Katherine Hankey's "I Love to Tell the Story"
“I Love to Tell the Story” is a poem written by Katherine Hankey, an English evangelist and was sung using a tune composed by William G. Fischer. The poem was initially written in two parts when Hankey became ill when she was on a mission in Africa. During the period of her treatment and recovery, she finished the first part on January 29, 1866, under the title “The Story Wanted.” This poem composed of fifty stanzas. The second part which she completed on November 18, 1866, was titled “The Story Told.”
The popular hymn that starts with “Tell me the old, old story” compiled by Dr. W. H. Doane in 1867, was composed of verses from the first part. The known hymn today “I Love to Tell the Story” was taken from the second part. There are several versions printed on different publications, but the text with the tune called Hankey and a refrain written by William G. Fisher were published in 1869 in the book Joyful Songs. The stanzas of the song were based on the scripture, specifically Psalms 66:16 and John 15:27. Hankey expressed her zeal in the song. She believed that the story of Jesus and his unconditional love should be told to everyone, especially to the unsaved.
Arabella Katherine Hankey, the daughter of a successful banker and devout Anglicans, was born on January 12, 1834, in London. John Wesley’s Methodist revival greatly influenced her. She was a teacher in Sunday schools in London and later on, went to South Africa together with her brother for missionary work as a nurse.
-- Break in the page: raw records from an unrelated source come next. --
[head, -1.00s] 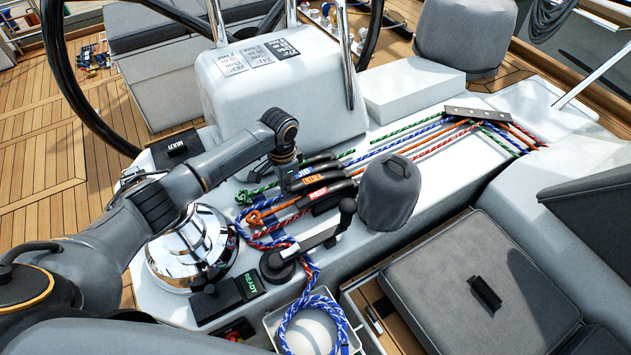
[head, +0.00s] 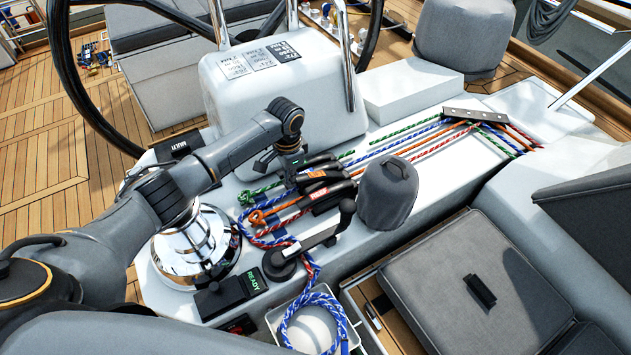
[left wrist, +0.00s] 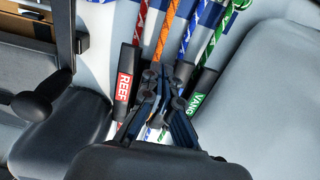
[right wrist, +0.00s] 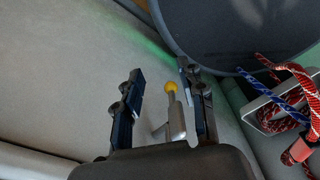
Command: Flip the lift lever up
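The lift lever appears to be the black clutch handle with the orange label (head: 316,174), in the row on the white console. Its label is too small to read. It lies low, beside the red-labelled REEF lever (head: 322,193). My left gripper (head: 291,172) is at the label end of the row, low over the levers. In the left wrist view its fingers (left wrist: 165,82) are drawn together between the REEF label (left wrist: 125,86) and the VANG label (left wrist: 195,103), hiding the middle levers. I see nothing held between them. My right gripper (right wrist: 160,75) is open, apart from the levers.
A winch handle (head: 315,240), a chrome winch (head: 195,245) and a grey-covered winch (head: 388,195) stand near the levers. The steering wheel (head: 75,90) is behind. A yellow-knobbed metal stick (right wrist: 171,88) shows between my right fingers. A rope bin (head: 350,320) is in front.

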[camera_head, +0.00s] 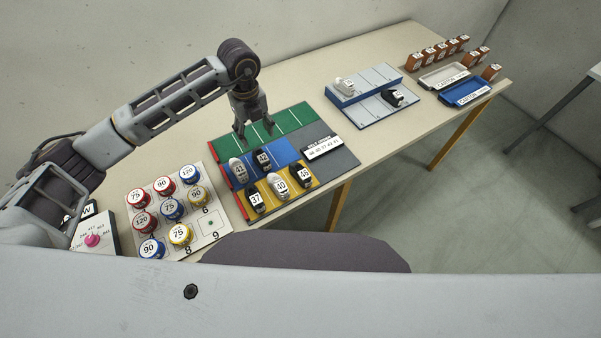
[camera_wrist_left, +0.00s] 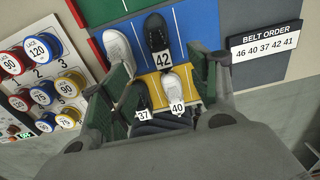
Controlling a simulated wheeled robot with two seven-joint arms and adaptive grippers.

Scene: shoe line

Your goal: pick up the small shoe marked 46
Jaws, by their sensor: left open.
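The small dark shoe marked 46 (camera_head: 303,175) stands on the yellow strip of the coloured board (camera_head: 345,160), at its right end in the head view. To its left on the same strip are a white shoe marked 40 (camera_head: 279,185) and a dark shoe marked 37 (camera_head: 256,200). I cannot make out shoe 46 in the left wrist view. My left gripper (camera_head: 257,131) is open and empty above the green and blue strips, behind the shoes and apart from them. My right gripper is not in view.
A light shoe marked 41 (camera_head: 239,170) and a dark shoe marked 42 (camera_head: 264,160) stand on the blue strip. A belt order sign (camera_wrist_left: 264,42) reads 46 40 37 42 41.

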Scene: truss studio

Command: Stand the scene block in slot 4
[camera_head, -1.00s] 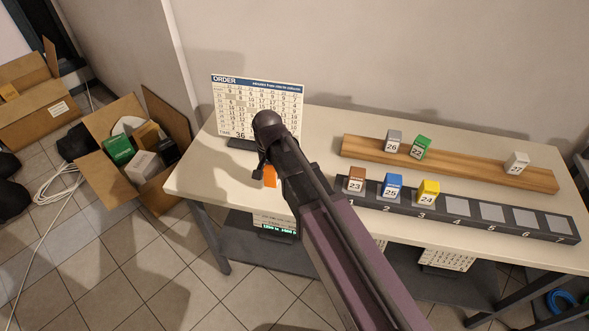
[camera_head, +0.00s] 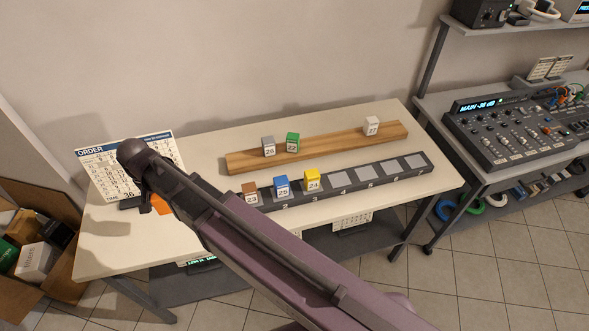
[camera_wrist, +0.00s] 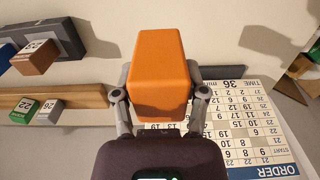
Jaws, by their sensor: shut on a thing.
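My gripper (camera_wrist: 160,98) is shut on an orange block (camera_wrist: 157,55), whose faces toward the wrist camera are plain. In the head view the orange block (camera_head: 161,204) shows partly behind my arm, by the left end of the table. The dark numbered rack (camera_head: 427,165) bears a brown block (camera_head: 250,195) marked 23, a blue block (camera_head: 282,187) marked 25 and a yellow block (camera_head: 312,180) marked 24 in its first three slots. Slot 4 (camera_head: 340,179) is an empty pale pad, just right of the yellow block.
Three empty pads lie right of slot 4. A wooden rail (camera_head: 340,143) behind carries a grey block (camera_head: 268,147), a green block (camera_head: 292,143) and a white block (camera_head: 372,126). An ORDER calendar board (camera_head: 105,165) stands at the left. A mixing console (camera_head: 515,125) is at right.

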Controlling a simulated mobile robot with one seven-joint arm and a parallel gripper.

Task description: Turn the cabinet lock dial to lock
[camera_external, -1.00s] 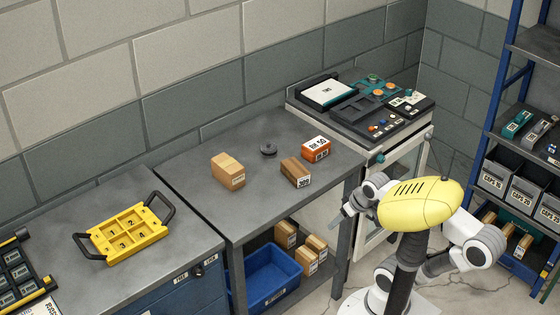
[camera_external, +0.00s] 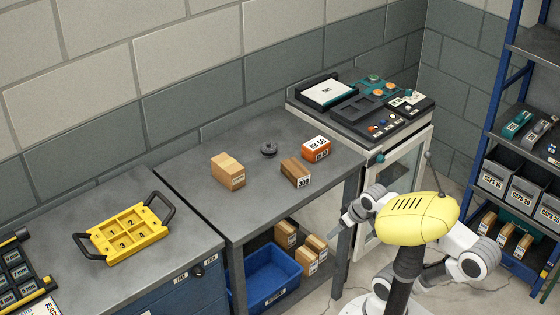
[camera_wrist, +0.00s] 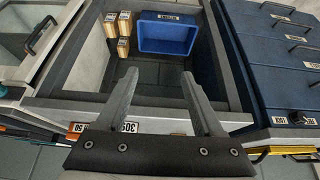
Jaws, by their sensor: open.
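The lock dial (camera_external: 197,271) is a small dark knob at the top of the blue cabinet's (camera_external: 180,295) front, left of the grey workbench. A small pale label sits on each side of it. In the wrist view the dial (camera_wrist: 297,117) is at the right edge, with LOCK readable on the label at its left; I cannot tell where its pointer stands. My gripper (camera_external: 347,221) is open and empty by the workbench's right front corner, well apart from the dial. In the wrist view its two fingers (camera_wrist: 158,95) are spread toward the bench's lower shelf.
The grey workbench (camera_external: 200,190) holds cartons and a dark round part. Its lower shelf holds a blue bin (camera_external: 268,282) and small boxes. A yellow tray (camera_external: 125,232) sits on the cabinet top. A white glass-door unit (camera_external: 400,170) and blue shelving (camera_external: 500,90) stand right.

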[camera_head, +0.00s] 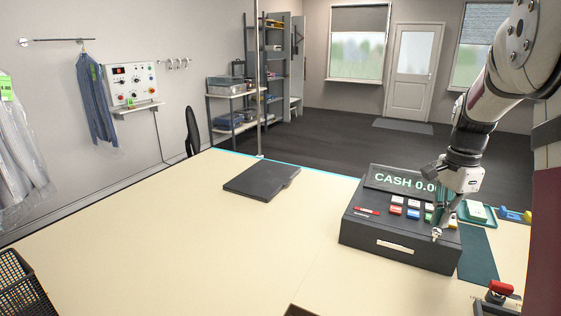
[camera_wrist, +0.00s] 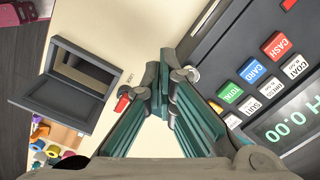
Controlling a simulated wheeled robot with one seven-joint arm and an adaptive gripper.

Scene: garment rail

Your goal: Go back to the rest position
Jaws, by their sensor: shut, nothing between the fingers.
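My gripper (camera_head: 437,234) points down at the front right of the cash register (camera_head: 392,255) in the head view. Its fingers are shut and empty. In the wrist view the gripper (camera_wrist: 166,82) has its green-padded fingers together. The register (camera_wrist: 213,42) is to the right of them there, with its coloured keys and part of its display showing. Whether the fingertips touch the register cannot be told. My arm comes down from the upper right of the head view.
The cream counter (camera_head: 170,240) is mostly clear at left. A dark flat board (camera_head: 262,181) lies on it, and a black basket (camera_head: 22,285) stands at lower left. A red knob (camera_head: 501,287) is at lower right. In the wrist view, a dark open box (camera_wrist: 70,85) is at left.

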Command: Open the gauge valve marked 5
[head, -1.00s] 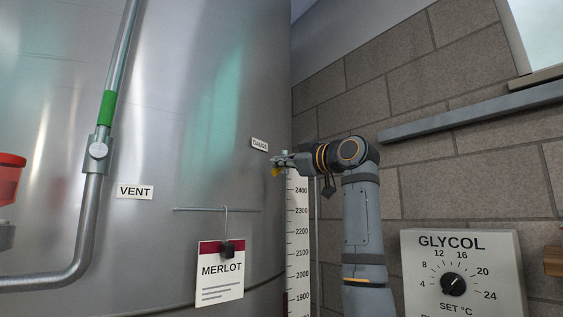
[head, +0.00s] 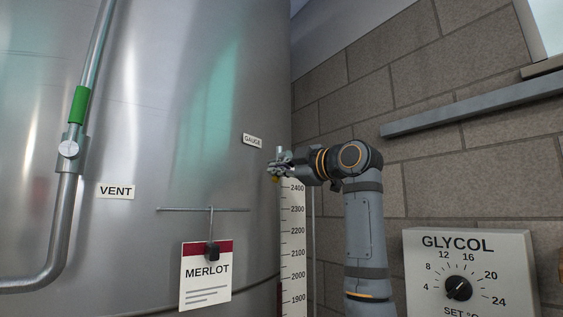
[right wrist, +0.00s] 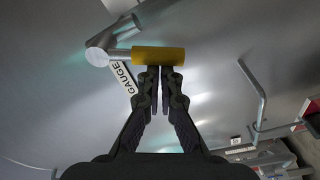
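The gauge valve shows in the right wrist view as a grey metal body (right wrist: 108,45) with a yellow handle (right wrist: 158,56), beside a GAUGE label (right wrist: 125,78). In the head view the label (head: 252,140) is on the tank, just left of my right gripper (head: 276,172), which mostly hides the valve. In the right wrist view the right gripper (right wrist: 160,70) has its fingers nearly together, and the handle lies crosswise at their tips. It is not between them; whether they touch is unclear. No number 5 is readable. My left gripper is out of view.
The tank (head: 130,130) fills the left, with a green-banded pipe (head: 80,104), a VENT label (head: 115,191) and a hanging MERLOT tag (head: 206,284). A level scale (head: 292,240) runs below the gripper. A GLYCOL dial box (head: 468,270) and a wall ledge (head: 470,107) are at right.

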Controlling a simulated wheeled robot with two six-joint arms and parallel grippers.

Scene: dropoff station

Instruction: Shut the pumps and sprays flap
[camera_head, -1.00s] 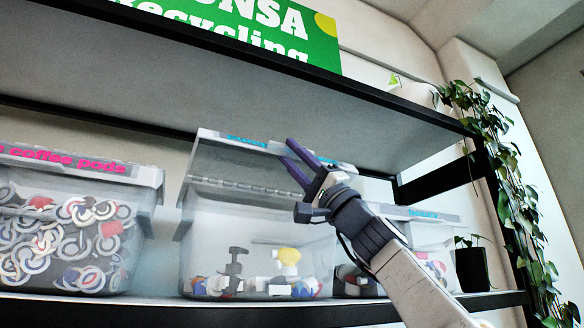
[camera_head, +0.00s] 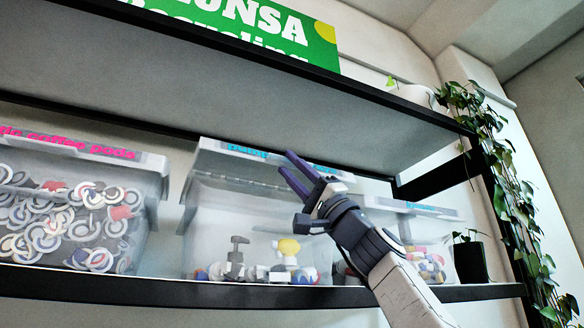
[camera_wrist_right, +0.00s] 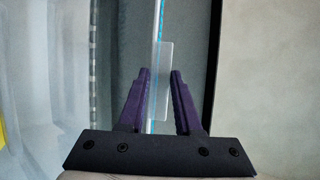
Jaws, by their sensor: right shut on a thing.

It was in 1866 when she was bedridden that she wrote the famous poem.
The composer of the tune, William Gustavus Fischer was born on October 14, 1835, in Baltimore, Maryland. He began singing in German when he was in eight years old. He was born to be a musician, learned to read music in church and pursued piano and organ as his profession. He was a bookbinder in Philadelphia during the day and studied music at night. He trained and led many musicians in his town. Eventually, he became a Music Professor at Girard College from 1858 to 1868. During the time, he was able to build up one of the most magnificent piano houses in the United States. He retired in 1898 and died on August 13, 1912, in Philadelphia, Pennsylvania.